The anniversary of the January 6 riot found me at a talk radio station owned by one of my clients. I had heard President Biden’s speech on an NPR station on the way up, but the station I was visiting did not carry it, but had a local program on. In the afternoon, they carried Grace Curley and Howie Carr, who were disparaging the President and mocking his message.
It was then that I realized that few, if any, minds are going to be changed; each side’s partisans have their own media outlets and both sides are essentially preaching to the choir. There is no opportunity, whether for compromise or a “road to Damascus” conversion, because the Democratic message is not reaching the ears it needs to reach. Nor can it, because the media outlets that have those ears tell them only what they want to hear, fearing to lose audience share if they tell them anything else.
Fifty years ago, we all got our news from the same places. There were ABC, NBC, and CBS, all of whom upheld the same high standards of journalism.

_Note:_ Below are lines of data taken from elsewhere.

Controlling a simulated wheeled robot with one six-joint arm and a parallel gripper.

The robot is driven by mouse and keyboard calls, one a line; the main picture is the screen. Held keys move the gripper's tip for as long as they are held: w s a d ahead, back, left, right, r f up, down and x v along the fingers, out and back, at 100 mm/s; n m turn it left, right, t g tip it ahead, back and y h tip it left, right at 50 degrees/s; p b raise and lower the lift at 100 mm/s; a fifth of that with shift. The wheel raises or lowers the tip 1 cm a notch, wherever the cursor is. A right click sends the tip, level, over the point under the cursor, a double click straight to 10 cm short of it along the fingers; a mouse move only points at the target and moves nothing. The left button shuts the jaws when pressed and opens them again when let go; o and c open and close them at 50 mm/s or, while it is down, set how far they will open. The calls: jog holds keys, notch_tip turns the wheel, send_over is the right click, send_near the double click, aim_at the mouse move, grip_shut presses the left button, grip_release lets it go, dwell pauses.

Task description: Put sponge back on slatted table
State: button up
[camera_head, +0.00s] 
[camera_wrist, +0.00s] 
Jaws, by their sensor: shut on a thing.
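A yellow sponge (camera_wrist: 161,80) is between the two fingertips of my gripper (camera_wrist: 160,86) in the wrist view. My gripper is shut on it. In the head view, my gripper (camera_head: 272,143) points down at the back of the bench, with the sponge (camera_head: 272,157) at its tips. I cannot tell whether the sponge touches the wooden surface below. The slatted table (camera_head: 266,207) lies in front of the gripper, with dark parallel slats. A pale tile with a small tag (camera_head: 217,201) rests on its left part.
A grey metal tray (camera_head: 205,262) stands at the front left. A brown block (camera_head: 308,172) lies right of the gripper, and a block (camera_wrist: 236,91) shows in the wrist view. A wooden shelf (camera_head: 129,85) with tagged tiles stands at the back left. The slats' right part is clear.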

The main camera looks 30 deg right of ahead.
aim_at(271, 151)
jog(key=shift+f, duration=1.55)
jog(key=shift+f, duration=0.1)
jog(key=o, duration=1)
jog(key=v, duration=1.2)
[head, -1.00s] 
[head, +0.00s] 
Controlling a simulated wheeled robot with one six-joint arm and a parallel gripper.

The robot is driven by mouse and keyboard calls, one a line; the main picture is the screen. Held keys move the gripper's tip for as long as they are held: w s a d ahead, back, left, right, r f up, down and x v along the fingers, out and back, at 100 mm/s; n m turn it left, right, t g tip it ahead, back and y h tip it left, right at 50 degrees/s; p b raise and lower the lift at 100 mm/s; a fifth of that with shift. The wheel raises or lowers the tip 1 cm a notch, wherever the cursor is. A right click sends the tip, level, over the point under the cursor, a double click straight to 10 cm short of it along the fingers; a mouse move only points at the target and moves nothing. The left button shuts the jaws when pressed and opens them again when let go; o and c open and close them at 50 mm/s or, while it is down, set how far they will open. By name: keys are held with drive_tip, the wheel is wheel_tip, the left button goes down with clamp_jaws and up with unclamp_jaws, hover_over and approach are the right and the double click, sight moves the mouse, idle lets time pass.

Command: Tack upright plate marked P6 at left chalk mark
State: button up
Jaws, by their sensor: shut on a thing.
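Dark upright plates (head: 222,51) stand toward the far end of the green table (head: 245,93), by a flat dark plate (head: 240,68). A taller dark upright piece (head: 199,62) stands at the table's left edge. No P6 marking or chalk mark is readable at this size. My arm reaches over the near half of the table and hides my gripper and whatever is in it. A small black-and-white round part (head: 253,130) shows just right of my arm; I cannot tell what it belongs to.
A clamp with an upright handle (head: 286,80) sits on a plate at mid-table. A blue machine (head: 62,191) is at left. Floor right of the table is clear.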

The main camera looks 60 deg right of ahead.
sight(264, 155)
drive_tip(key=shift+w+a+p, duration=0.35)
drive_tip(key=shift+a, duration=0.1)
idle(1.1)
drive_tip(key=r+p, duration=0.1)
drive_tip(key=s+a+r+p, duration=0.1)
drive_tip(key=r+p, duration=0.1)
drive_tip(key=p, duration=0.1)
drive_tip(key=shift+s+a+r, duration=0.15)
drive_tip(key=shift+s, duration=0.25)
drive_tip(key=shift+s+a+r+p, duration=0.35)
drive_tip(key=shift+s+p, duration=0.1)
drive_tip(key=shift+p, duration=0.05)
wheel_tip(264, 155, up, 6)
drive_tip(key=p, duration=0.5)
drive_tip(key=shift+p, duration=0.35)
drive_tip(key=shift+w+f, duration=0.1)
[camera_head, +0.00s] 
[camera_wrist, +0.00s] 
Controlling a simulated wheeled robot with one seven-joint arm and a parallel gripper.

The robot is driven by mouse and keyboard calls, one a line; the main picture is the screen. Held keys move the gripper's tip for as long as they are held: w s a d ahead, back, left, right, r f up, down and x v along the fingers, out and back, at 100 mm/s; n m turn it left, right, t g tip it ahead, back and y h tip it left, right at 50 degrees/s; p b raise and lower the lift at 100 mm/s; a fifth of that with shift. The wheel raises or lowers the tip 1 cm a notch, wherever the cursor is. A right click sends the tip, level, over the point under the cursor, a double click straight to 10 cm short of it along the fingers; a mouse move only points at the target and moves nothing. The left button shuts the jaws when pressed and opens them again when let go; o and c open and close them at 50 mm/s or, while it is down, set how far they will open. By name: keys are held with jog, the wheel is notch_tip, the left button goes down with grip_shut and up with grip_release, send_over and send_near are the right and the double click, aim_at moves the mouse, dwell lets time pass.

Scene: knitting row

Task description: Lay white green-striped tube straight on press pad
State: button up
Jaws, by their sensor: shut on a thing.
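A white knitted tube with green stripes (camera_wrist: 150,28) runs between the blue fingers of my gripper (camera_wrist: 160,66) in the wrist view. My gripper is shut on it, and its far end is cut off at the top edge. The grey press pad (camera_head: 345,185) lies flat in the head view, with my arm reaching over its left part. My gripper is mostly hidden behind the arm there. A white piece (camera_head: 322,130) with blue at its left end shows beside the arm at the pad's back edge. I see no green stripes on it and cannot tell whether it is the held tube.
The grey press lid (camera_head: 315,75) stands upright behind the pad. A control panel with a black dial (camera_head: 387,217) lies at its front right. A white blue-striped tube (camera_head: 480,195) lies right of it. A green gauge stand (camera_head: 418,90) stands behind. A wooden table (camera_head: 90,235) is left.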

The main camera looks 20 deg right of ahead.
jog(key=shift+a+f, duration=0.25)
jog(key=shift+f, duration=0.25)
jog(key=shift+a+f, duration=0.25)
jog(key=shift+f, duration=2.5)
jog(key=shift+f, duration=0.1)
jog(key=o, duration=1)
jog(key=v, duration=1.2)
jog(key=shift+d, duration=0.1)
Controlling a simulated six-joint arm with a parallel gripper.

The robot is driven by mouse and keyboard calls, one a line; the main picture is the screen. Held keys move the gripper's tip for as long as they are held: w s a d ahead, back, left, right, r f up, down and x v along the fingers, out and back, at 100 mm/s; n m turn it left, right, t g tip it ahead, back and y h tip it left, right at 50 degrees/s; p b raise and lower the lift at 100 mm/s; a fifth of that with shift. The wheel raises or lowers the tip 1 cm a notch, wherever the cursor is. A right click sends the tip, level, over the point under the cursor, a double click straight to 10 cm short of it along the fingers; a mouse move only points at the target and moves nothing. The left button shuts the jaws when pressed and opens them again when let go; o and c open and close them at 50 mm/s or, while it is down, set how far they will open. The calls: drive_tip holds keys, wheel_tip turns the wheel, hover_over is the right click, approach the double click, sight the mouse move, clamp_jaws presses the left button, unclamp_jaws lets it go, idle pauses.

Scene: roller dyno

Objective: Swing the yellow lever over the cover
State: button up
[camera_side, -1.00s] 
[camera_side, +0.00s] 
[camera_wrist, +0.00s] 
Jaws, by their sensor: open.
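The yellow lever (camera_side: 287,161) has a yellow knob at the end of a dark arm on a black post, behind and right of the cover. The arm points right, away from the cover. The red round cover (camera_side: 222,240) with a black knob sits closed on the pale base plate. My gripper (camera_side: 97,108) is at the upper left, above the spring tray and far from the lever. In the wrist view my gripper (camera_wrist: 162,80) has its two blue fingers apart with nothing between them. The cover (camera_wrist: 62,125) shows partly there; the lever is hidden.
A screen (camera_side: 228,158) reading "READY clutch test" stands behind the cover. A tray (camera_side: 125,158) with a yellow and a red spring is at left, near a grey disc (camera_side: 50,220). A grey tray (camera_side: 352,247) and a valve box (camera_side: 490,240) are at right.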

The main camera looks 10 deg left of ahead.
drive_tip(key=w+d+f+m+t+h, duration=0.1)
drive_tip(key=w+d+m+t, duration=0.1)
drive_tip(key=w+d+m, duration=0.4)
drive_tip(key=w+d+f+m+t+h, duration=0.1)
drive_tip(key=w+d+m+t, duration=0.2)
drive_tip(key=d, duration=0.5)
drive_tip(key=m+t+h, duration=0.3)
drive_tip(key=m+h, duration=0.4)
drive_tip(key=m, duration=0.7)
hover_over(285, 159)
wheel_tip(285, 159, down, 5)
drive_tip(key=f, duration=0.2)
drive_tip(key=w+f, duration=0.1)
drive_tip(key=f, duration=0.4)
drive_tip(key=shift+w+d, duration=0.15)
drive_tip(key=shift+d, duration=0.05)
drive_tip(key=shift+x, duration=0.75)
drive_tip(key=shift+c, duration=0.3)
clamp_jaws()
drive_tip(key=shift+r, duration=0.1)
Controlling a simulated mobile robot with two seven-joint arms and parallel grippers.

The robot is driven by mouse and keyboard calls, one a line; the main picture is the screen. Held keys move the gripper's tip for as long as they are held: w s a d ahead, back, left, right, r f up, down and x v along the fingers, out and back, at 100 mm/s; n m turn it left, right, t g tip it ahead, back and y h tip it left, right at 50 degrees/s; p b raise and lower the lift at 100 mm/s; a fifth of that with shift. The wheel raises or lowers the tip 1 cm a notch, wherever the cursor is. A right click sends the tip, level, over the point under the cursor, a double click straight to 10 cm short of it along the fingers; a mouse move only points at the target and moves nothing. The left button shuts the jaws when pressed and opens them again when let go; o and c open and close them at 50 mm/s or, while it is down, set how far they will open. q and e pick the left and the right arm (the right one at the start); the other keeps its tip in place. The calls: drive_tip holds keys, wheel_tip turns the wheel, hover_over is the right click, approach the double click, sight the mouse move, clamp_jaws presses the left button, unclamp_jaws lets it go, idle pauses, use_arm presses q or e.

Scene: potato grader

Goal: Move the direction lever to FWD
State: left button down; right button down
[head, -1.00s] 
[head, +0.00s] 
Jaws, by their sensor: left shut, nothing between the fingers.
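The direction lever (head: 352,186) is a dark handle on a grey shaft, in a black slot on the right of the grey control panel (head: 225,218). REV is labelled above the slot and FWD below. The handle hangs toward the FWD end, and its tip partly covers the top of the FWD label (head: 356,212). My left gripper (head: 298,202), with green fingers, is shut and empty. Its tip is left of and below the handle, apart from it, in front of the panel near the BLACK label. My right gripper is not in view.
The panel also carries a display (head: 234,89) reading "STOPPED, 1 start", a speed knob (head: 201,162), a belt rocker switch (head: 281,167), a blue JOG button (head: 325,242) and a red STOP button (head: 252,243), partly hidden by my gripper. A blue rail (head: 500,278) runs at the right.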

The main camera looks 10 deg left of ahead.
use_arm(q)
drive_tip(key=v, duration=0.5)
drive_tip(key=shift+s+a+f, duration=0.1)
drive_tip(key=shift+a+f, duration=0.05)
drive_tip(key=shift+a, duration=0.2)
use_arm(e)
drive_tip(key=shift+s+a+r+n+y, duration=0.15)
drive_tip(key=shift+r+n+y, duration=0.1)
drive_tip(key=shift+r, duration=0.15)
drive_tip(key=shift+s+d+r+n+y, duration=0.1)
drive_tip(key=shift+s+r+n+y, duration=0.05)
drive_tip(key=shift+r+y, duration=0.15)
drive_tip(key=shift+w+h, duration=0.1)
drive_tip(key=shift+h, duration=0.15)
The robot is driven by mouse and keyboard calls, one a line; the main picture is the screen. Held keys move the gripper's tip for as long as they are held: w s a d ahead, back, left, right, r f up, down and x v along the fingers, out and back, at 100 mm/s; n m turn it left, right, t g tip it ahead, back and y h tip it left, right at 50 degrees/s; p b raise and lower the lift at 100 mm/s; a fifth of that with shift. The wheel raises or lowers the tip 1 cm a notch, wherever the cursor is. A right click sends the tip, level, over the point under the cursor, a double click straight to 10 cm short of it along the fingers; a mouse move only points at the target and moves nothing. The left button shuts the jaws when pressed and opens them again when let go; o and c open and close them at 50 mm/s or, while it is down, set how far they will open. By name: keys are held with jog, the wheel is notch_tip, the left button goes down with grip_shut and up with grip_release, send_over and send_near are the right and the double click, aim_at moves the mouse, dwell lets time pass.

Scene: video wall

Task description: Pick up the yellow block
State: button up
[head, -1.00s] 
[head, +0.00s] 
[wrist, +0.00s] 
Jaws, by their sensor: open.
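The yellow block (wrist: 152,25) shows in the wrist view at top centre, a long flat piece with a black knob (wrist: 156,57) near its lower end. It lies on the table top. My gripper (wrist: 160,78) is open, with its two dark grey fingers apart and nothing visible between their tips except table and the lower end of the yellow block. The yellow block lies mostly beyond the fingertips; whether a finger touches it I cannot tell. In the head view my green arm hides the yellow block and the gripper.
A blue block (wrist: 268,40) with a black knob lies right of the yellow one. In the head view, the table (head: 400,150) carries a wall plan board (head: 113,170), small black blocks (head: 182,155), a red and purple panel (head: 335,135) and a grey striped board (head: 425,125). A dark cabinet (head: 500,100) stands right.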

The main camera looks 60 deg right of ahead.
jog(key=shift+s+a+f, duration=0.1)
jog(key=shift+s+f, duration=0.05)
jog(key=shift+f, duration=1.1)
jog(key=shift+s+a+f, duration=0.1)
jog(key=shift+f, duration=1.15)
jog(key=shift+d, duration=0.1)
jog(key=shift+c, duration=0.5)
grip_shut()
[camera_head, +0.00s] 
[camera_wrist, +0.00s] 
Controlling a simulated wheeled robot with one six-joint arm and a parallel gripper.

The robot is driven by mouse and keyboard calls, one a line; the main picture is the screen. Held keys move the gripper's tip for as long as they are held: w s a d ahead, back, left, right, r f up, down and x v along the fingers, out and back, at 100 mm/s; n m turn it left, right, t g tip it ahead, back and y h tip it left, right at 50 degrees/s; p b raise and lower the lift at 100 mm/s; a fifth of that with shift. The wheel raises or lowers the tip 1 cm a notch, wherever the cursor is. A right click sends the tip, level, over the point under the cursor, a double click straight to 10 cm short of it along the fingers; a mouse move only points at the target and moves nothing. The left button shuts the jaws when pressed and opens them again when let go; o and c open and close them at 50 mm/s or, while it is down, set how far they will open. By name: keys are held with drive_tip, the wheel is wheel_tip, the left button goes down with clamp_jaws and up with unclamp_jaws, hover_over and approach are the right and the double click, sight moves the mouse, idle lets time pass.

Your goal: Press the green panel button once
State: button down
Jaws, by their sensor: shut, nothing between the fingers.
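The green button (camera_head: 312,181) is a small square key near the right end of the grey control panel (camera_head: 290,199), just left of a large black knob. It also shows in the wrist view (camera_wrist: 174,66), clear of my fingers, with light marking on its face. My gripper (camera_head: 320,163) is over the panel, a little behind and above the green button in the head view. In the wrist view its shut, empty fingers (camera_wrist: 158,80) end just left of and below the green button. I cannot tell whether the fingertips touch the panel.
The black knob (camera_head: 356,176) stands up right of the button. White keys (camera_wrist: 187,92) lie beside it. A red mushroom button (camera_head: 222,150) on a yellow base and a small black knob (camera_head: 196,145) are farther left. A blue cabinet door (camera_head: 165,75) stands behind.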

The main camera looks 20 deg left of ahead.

There were local newspapers, most of whom did the same. So did radio stations, the thoughts of whose owners were always on possible challenges to the renewal of their licenses, which were never more than three years away. There weren’t very many stations compared to today, and the number one station in town typically had 30, 40, even 50% of the audience. There was no cable news. There was no Internet. It was the era of mass media.
Today there are no more mass media; broadcasters have become narrowcasters, each focusing on its own little slice of the demographic pie. Newspapers are disappearing; broad, general-interest magazines have given way to specialty magazines. The top radio station in town usually has less then 10% of the radio audience. And TV now includes Youtube, Netflix, and Disney Plus. You can’t reach a mass audience any more, not even if you’re President of the United States.
Too much of this country can no longer agree on basic values like democracy and tolerance of differences. The thought of my tax dollars going to help people who hate me and the values I uphold is troubling. I would not lift a finger to keep these people and the lands they occupy from leaving my country, if they are minded to do so.
How many other Americans, I wonder, feel as I do?